Dublin began their campaign with a nervy home win over Offaly last night, a hazardous foe, and they travel to Casement Park to play Antrim in two weeks, the start of four league games on successive weekends. On March 16 they have Limerick, a team considered a championship dark horse this year, in Croke Park as part of a double-header featuring the Dublin footballers against Tyrone. Wexford
host them a week later and their final game is against Carlow who count Wexford among their scalps of recent seasons.
"It's a great chance for us to get on a winning run," Anthony Daly, speaking ahead of the Offaly game last night, said. "Our goal is to get to the final and hopefully win it."
He doesn't see relegation as a worrying imposition, nor does he view that morale-lifting run he aspires to as fool's gold. "We had four seasons in Division 1. It is not as if we don't know what the pace of Division 1 is like. We were very competitive in Division 1A last year and some of those games could have gone either way. And it is not like we don't know our squad by now, who we have available to us."
Last year Clare defeated Limerick in the Division 1B final, securing promotion and a place in the league semi-finals, an added reward for winning the second tier. Later they would lose to Limerick in the championship, despite defeating them twice in the spring. Having a final at the end of a league, even a shortened league of five regulation matches, is an issue with some. "I would prefer the top team going up," says Liam Dunne, whose Wexford begin with a game in Carlow today. Three years ago they lost the same fixture and last year, Dunne's first in charge, they needed to beat Laois in a relegation play-off to avoid a drop to the third tier.
"Tell you the truth I would rather be playing a challenge game against a Division 1A team than playing the same team again (in a Division 1B final). For instance, we got beaten by Dublin in the Walsh Cup final and we could end up playing Dublin twice in the league, the second could be the final, and then we have them on June 8 in the championship as well. I would favour the old system of having the top two promoted, or at least have the top two reach a league quarter-final and maybe one promoted. But the system now needs very little to put it right.
"We will get as good games in it as that are there at the moment. The two big hitters are going to be Dublin and Limerick in the last two rounds but we have to try to get to there by beating Carlow, Offaly and Antrim and there is no point looking that far ahead. It's like being in a fog and putting on the headlights – we won't see where we are going – we need the dims on for now.
"We have prepared well. We got a great run in the Walsh Cup, four good games in a row, and we played Waterford (in a challenge) last week. We are ready for the league. Last year we steadied the ship – that is the only way I could describe it. We have changed a lot of things in the last 12 months. All through the league last year I played 20 players in each game, used all the subs. I would be looking at a different approach this year. Paul Roche is gone, Darren Stamp retired, Matthew O'Hanlon is gone for the year. Stephen Banville retired. When we are finished in the Gaelic Grounds in the last round (March 31), we will know where we are."

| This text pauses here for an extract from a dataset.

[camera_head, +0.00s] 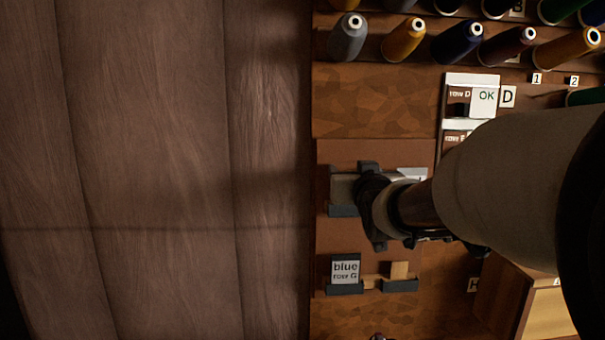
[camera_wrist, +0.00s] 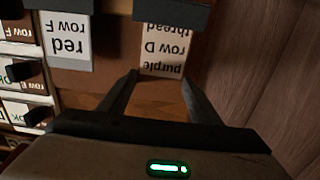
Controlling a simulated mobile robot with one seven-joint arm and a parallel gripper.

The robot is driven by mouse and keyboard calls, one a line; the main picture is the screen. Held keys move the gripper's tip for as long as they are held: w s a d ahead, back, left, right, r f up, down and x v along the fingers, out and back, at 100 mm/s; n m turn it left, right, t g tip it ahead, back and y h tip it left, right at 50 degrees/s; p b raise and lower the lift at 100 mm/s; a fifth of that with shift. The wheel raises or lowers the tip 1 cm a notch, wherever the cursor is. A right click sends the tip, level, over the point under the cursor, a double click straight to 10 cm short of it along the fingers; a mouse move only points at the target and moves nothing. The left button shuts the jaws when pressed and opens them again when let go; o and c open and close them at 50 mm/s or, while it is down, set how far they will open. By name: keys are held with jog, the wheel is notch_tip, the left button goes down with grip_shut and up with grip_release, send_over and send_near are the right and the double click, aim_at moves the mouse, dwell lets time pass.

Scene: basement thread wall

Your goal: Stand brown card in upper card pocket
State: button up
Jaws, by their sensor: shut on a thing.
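A pale brown card (camera_wrist: 163,50) reading "purple row D thread" shows upside down in the wrist view. My gripper (camera_wrist: 161,80) is shut on it, one finger at each side edge. The card's foot meets a dark upper card pocket (camera_wrist: 172,12); I cannot tell how deep it sits. In the head view my gripper (camera_head: 371,205) is in front of the upper pocket (camera_head: 343,211) and hides much of the card. A grey-white card (camera_wrist: 65,42) reading "red row F" stands beside it in another dark pocket.
Below, a "blue row G" card (camera_head: 345,270) and a small tan piece (camera_head: 400,270) stand in dark holders. Thread spools (camera_head: 403,38) line the wall above. A board with row labels and an OK tag (camera_head: 483,98) is to the right. Wood panelling (camera_head: 150,170) fills the left.

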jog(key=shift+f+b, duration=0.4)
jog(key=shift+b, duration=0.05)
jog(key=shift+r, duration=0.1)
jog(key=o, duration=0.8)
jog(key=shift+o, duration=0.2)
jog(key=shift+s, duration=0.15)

While Dublin had ample experience of Division 1A, Wexford's experience is more limited. In 2010, they defeated Clare in the Division 1B final to win promotion, and got a draw in the last round of Division 1A in 2011 in Thurles to secure survival at the expense of Offaly. But a rejig of structures, the reduction of the top two tiers to six counties, meant Wexford were demoted and Limerick had to stay in 1B despite winning promotion.
Limerick peddled the prospect of withdrawing from the league in protest but eventually went with the reform.
"The intensity of the game, that is what Wexford find all the time when we play Dublin, and Waterford last week, you can see the difference with teams playing in Division 1A, their movement," states Dunne. "But I've asked the players for 100 per cent commitment and I'm getting that. It's a league I'm looking forward to."
Rory Hanniffy has been hurling with Offaly since 2001, enough time to remember his county's once cavalier attitude towards the league. "You would have to say it is a very competitive league now," he says.
"When we won promotion from Division 2 in 2005, we were not up to the pace when we played championship that summer. I suppose ten years ago Kilkenny started winning leagues and bringing it on to the championship and it changed everyone's mindset about the league; up to that nobody worried about who won the league and Kilkenny changed that mentality.
"We are going in to play Kilkenny in the first round of the championship this year. Obviously they will have an advantage playing in Division 1A but I don't see it as a major disadvantage for us playing in 1B.
"You are hoping you are going to be in that Division 1B final but you are keeping one eye on the championship. It is a massive and exciting challenge to play Kilkenny. If you have any kind of competitive bone in your body at all you are really going to look forward to that match."
Offaly were relegated in 2011, having won another promotion from the old Division 2 in 2009 in a play-off final against Wexford. When Offaly bound out of Division 2 in 2005, they couldn't raise a leg against Kilkenny in the championship, losing by 31 points. "It was like playing a different game," Hanniffy recalls.
Kilkenny are still a force to be reckoned with but the margins between the top two tiers in hurling have been tightened and the distinctions made more subtle.